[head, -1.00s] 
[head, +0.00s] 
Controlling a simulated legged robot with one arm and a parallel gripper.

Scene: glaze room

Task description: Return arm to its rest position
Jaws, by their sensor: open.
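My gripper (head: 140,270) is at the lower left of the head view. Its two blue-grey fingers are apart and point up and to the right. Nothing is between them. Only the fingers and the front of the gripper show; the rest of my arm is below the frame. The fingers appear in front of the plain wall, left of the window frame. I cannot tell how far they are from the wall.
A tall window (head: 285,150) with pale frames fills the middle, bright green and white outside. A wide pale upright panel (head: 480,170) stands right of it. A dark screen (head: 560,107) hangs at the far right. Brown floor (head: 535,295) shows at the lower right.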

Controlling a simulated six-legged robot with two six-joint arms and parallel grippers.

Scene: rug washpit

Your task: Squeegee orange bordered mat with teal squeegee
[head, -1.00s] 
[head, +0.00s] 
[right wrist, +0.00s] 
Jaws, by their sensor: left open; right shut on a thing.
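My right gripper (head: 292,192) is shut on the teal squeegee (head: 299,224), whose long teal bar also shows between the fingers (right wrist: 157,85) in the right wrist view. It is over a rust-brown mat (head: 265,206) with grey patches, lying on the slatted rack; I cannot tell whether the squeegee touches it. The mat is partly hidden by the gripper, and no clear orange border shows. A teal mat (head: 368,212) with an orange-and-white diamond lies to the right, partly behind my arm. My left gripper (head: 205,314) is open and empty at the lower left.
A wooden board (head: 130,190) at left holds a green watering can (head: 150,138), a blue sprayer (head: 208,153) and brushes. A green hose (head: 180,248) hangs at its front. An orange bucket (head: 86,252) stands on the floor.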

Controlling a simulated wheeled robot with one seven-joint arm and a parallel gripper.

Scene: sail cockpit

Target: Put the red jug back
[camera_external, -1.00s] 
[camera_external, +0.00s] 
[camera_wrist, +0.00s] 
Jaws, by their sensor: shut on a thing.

◆ **Short problem**
Using the listing above, please repeat every entry exactly.

◆ **Complete response**
[head, -1.00s] 
[head, +0.00s] 
Controlling a simulated legged robot with one arm and a parallel gripper.

Scene: glaze room

Task description: Return arm to its rest position
Jaws, by their sensor: open.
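My gripper (head: 140,270) is at the lower left of the head view. Its two blue-grey fingers are apart and point up and to the right. Nothing is between them. Only the fingers and the front of the gripper show; the rest of my arm is below the frame. The fingers appear in front of the plain wall, left of the window frame. I cannot tell how far they are from the wall.
A tall window (head: 285,150) with pale frames fills the middle, bright green and white outside. A wide pale upright panel (head: 480,170) stands right of it. A dark screen (head: 560,107) hangs at the far right. Brown floor (head: 535,295) shows at the lower right.

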Controlling a simulated six-legged robot with two six-joint arms and parallel grippers.

Scene: rug washpit

Your task: Squeegee orange bordered mat with teal squeegee
[head, -1.00s] 
[head, +0.00s] 
[right wrist, +0.00s] 
Jaws, by their sensor: left open; right shut on a thing.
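My right gripper (head: 292,192) is shut on the teal squeegee (head: 299,224), whose long teal bar also shows between the fingers (right wrist: 157,85) in the right wrist view. It is over a rust-brown mat (head: 265,206) with grey patches, lying on the slatted rack; I cannot tell whether the squeegee touches it. The mat is partly hidden by the gripper, and no clear orange border shows. A teal mat (head: 368,212) with an orange-and-white diamond lies to the right, partly behind my arm. My left gripper (head: 205,314) is open and empty at the lower left.
A wooden board (head: 130,190) at left holds a green watering can (head: 150,138), a blue sprayer (head: 208,153) and brushes. A green hose (head: 180,248) hangs at its front. An orange bucket (head: 86,252) stands on the floor.

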Controlling a simulated wheeled robot with one seven-joint arm and a parallel gripper.

Scene: sail cockpit

Target: Put the red jug back
[camera_external, -1.00s] 
[camera_external, +0.00s] 
[camera_wrist, +0.00s] 
Jaws, by their sensor: shut on a thing.

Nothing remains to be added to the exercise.